**PROBLEM DETAILS**
Take every line from the listing below that includes "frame" and copy it.

**SUPPLIED DATA**

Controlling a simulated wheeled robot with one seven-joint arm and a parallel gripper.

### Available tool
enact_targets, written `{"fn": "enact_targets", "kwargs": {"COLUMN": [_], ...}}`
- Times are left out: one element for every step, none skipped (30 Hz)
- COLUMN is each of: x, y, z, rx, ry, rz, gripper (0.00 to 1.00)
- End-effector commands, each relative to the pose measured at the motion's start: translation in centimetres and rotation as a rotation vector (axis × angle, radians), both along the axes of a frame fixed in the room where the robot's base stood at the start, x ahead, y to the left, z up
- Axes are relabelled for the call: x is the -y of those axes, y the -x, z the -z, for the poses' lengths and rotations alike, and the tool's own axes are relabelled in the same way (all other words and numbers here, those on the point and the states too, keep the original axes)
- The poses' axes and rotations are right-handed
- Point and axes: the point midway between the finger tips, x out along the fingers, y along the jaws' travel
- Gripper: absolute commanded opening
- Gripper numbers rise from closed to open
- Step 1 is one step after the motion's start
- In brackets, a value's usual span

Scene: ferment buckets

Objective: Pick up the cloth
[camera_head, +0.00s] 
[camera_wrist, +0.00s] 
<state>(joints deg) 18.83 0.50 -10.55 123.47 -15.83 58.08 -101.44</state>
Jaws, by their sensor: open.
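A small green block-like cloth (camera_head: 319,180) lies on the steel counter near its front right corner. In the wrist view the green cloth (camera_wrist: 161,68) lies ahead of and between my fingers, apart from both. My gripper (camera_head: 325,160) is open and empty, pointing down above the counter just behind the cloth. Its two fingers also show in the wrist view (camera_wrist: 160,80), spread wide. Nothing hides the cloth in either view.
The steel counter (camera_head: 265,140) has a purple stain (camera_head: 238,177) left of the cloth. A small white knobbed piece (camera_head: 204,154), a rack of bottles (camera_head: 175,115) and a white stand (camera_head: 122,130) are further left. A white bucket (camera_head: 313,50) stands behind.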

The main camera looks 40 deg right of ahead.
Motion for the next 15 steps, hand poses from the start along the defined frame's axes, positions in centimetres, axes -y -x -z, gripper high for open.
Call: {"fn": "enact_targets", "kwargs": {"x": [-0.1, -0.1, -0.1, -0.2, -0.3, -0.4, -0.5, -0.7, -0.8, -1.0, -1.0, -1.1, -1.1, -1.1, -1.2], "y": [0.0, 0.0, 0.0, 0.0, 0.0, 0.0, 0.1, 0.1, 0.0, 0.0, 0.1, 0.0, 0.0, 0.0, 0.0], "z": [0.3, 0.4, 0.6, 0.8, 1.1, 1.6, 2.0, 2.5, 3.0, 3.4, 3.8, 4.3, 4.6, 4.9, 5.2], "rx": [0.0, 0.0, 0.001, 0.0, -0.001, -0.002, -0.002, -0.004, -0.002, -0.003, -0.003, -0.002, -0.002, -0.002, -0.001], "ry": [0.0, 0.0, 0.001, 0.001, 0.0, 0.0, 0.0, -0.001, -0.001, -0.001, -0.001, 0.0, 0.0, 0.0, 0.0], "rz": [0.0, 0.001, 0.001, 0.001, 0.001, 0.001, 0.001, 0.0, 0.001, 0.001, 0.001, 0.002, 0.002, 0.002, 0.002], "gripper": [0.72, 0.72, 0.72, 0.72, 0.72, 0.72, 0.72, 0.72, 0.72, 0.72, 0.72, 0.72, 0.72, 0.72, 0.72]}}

**THE RESULT**
- End-effector commands, each relative to the pose measured at the motion's start: translation in centimetres and rotation as a rotation vector (axis × angle, radians), both along the axes of a frame fixed in the room where the robot's base stood at the start, x ahead, y to the left, z up
Motion for the next 15 steps, hand poses from the start along the defined frame's axes, positions in centimetres, axes -y -x -z, gripper high for open.

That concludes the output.